5.1.16 Linked-list sort. Develop a sort implementation that takes a linked list of nodes with String key values as argument and rearranges the nodes so that they appear in sorted order (returning a link to the node with the smallest key). Use 3-way string quicksort.

5.1.17 In-place key-indexed counting. Develop a version of key-indexed counting that uses only a constant amount of extra space. Prove that your version is stable or provide a counterexample.

Experiments

5.1.18 Random decimal keys. Write a static method randomDecimalKeys that takes int values N and W as arguments and returns an array of N string values that are each W-digit decimal numbers.

5.1.19 Random CA license plates. Write a static method randomPlatesCA that takes an int value N as argument and returns an array of N String values that represent CA license plates as in the examples in this section.
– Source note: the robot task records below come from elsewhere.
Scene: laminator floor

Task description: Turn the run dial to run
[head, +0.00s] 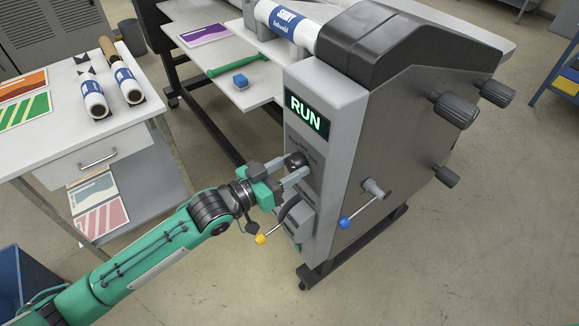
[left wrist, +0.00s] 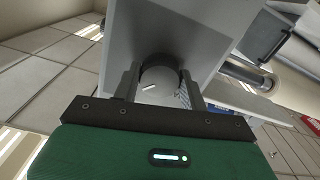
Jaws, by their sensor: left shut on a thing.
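The run dial (left wrist: 158,82) is a dark grey round knob with a white pointer mark, on the machine's grey front panel. It shows between my fingers in the left wrist view, the mark lying slantwise. In the head view the dial (head: 296,160) is partly hidden by my left gripper (head: 298,174). The left gripper is shut on the dial, one finger on each side. Above it, the display (head: 307,113) on the panel reads RUN in green letters. My right gripper is not in view.
A blue-tipped lever (head: 345,222) and several dark knobs (head: 456,109) stick out of the machine's side. A yellow-tipped lever (head: 261,239) is just below my left gripper. A white table (head: 60,140) with rolls and prints stands at left.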

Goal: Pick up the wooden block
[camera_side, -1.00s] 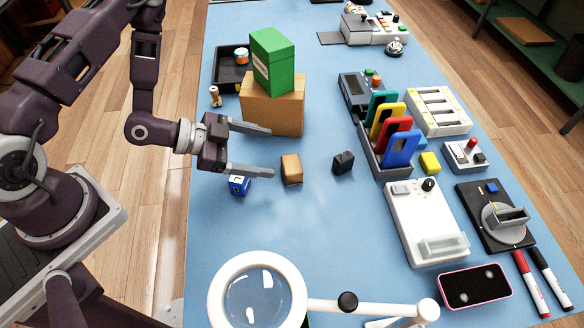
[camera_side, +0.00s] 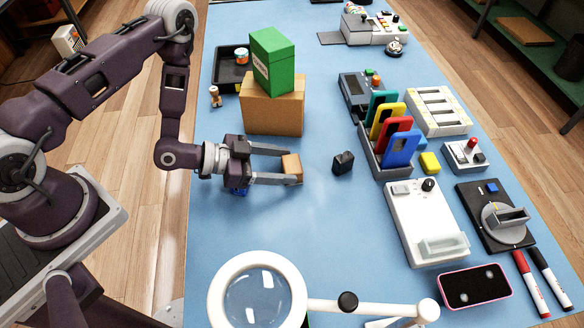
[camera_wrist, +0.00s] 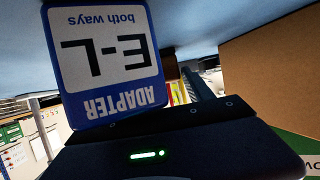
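The wooden block (camera_side: 291,166) is a small light-brown block on the blue table, in front of the large brown box in the side view. My gripper (camera_side: 293,166) lies low and level, its two long fingers reaching to the right. The block is between the fingertips, and the fingers appear closed on its near and far sides. The near finger hides the block's lower part, so I cannot tell whether it touches the table.
The blue adapter (camera_side: 240,191) is mostly hidden under my gripper. A cardboard box (camera_side: 272,108) with a green box (camera_side: 273,60) on it stands just behind. A black block (camera_side: 343,162) is to the right. A magnifier (camera_side: 258,295) stands in front. The table between is clear.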

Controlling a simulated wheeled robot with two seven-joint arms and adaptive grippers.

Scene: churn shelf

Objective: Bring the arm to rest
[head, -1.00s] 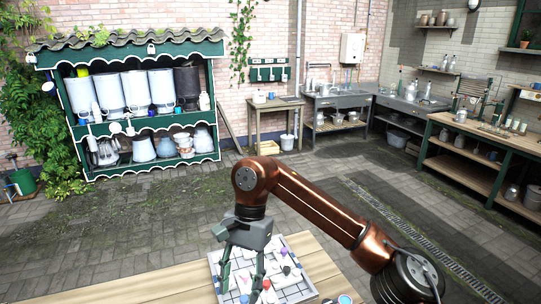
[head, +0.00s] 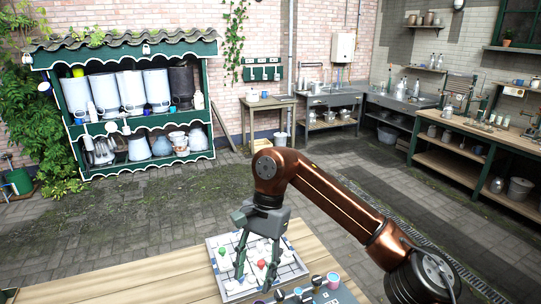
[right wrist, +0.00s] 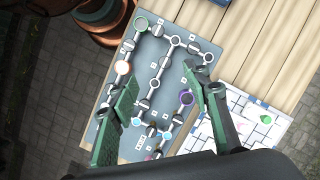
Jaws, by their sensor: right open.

5.1.20 Random fixed-length words. Write a static method randomFixedLengthWords that takes int values N and W as arguments and returns an array of N string values that are each strings of W characters from the alphabet.

5.1.21 Random items. Write a static method randomItems that takes an int value N as argument and returns an array of N string values that are each strings of length between 15 and 30 made up of three fields: a 4-character field with one of a set of 10 fixed strings; a 10-char field with one of a set of 50 fixed strings; a 1-character field with one of two given values; and a 15-byte field with random left-justified strings of letters equally likely to be 4 through 15 characters long.

5.1.22 Timings. Compare the running times of MSD string sort and 3-way string quicksort, using various key generators. For fixed-length keys, include LSD string sort.

5.1.23 Array accesses. Compare the number of array accesses used by MSD string sort and 3-way string sort, using various key generators. For fixed-length keys, include LSD string sort.

5.1.24 Rightmost character accessed. Compare the position of the rightmost character accessed for MSD string sort and 3-way string quicksort, using various key generators.